A few commentators argued that the action from US was meant to boost America’s image in the international as well as domestic arenas rather than to help resolve the crisis.
- The Indian Express published a column titled “It’s About US, not Syria,” which presented a critical analysis of American action. According to the columnist, “The US does not have the political will or wherewithal to engage in full-scale war or induce regime change in Syria, at least not alone. But it cannot be seen not to be doing nothing. So the default option is a variety of “low cost” options…” Furthermore, the columnist argued that “America’s strikes aim at maintaining its ideological self-image, not solving a major humanitarian crisis.”
- A columnist in The Pioneer, pro-ruling party newspaper, argued that “it would have been better for the truth to have been fully established before any action was taken.” Given that the US struck without a clear conclusion regarding the responsible party, the columnist said, “If President Donald Trump wanted to send out the message that he would not sit back and watch as his predecessor did even if the ‘red line’ was crossed, perhaps he has managed to impress his constituents back home.”
Some commented on how US intervention may have impacted other states.

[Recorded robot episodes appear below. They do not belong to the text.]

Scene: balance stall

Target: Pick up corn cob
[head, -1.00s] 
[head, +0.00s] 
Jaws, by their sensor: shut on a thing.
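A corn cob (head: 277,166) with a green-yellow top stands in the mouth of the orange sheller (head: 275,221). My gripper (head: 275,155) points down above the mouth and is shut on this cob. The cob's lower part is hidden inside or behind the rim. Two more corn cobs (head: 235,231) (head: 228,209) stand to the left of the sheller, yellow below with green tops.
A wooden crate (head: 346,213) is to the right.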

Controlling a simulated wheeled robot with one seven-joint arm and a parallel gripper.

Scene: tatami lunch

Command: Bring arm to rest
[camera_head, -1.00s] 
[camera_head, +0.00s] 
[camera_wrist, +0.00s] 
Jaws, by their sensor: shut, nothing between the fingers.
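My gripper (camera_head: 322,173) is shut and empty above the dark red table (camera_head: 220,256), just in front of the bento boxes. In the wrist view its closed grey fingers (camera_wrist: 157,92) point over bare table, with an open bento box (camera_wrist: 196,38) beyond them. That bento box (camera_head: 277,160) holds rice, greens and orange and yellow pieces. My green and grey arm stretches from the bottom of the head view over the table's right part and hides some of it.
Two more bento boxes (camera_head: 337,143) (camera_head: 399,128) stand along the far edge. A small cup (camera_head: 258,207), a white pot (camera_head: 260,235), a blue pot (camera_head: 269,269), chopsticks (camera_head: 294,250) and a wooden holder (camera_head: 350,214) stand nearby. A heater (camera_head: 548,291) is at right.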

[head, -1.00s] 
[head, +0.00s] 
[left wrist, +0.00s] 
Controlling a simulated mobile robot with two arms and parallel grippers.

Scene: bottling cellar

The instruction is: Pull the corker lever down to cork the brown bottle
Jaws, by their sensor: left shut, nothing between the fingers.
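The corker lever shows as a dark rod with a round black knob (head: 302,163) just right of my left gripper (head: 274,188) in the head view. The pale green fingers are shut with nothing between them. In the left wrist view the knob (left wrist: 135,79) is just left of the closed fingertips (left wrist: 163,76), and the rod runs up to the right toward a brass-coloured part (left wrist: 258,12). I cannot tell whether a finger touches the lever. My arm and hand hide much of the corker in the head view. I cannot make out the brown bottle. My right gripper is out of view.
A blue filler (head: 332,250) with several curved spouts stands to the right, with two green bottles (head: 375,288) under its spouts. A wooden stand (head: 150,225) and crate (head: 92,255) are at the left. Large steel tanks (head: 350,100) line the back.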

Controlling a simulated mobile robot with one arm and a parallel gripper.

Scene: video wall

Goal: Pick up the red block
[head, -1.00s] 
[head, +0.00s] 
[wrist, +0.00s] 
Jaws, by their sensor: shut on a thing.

- A week after the American intervention in Syria, an editorial in Hindustan Times reported “Russia and US ties are going downhill, despite Trump’s initial bonhomie.”
- According to The Wire, “The impunity with which the US has been able to fire 59 missiles from ships sitting in the international waters off the Syrian coast” should make China very nervous. The commentator continued, “What must make Trump’s action even more alarming to Beijing is the casual insouciance with which it was taken, a quick visit to the ‘situation room’ at Mar Del Lago, virtually between soup and the first course, as he was entertaining Chinese President Xi Jinping in Florida.” The commentator thought that, “In Beijing’s eyes, this has vindicated it’s decision to declare the entire South China Sea a core security region, seek to impose an identification protocol on all military planes and warships entering the region, and build a military runway on Fiery Cross reef.”
Prime Minister Shinzo Abe reportedly said “Japan highly values President Trump’s strong commitment to maintenance of the international order and to the peace and security of its allies and the world.”
- Regarding Abe’s statement, a commentator in Asahi Shimbun contended that “Abe is proud of his close relationship with the U.S. leader, but instead of expressing innocuous support he should try to convince Trump of the importance for the United States to tackle problems in cooperation with the international community.”
- The commentator also opined, “The U.S. missile strike on Syria was extremely reckless and constituted irresponsible use of force,” and continued, “Instead of bringing the war in Syria closer to an end, it could make the situation worse.”
- For one commentator the missile strike on Syria was “a reminder of how Iraq War started in 2003.”
Several editorials in The Japan Times expressed frustration with the Trump administration for the lack of a coherent and consistent policy agenda.
- A commentator highlighted the hypocrisy and inconsistency of President Trump saying, “He can be moved by TV images of suffering children to bomb a country but bans their people– the same suffering children – from coming to his own country as desperate refugees.”
- Another one criticized the Trump administration for “gyrations and reversals” of foreign policy, and argued that “Without a clear and articulated strategy, diplomacy is ad hoc, reactive and potentially quite dangerous.”
- Yet another one said, “Impulsive actions driven by personal feelings are no substitute for a long-term foreign policy.” The lack of a long-term policy is particularly worrisome for this commentator because “it is the lack of a clear and comprehensive approach that allowed Russia to embed itself in the Syrian conflict in the first place. Putin’s goal in the region is not to have long-term or positive influence. Rather, he wants to wedge Russia between various actors that lack coherent policies toward one another, thereby boosting Russia’s own power and prestige.”
Relations with Russia was also a point of focus for a few commentators.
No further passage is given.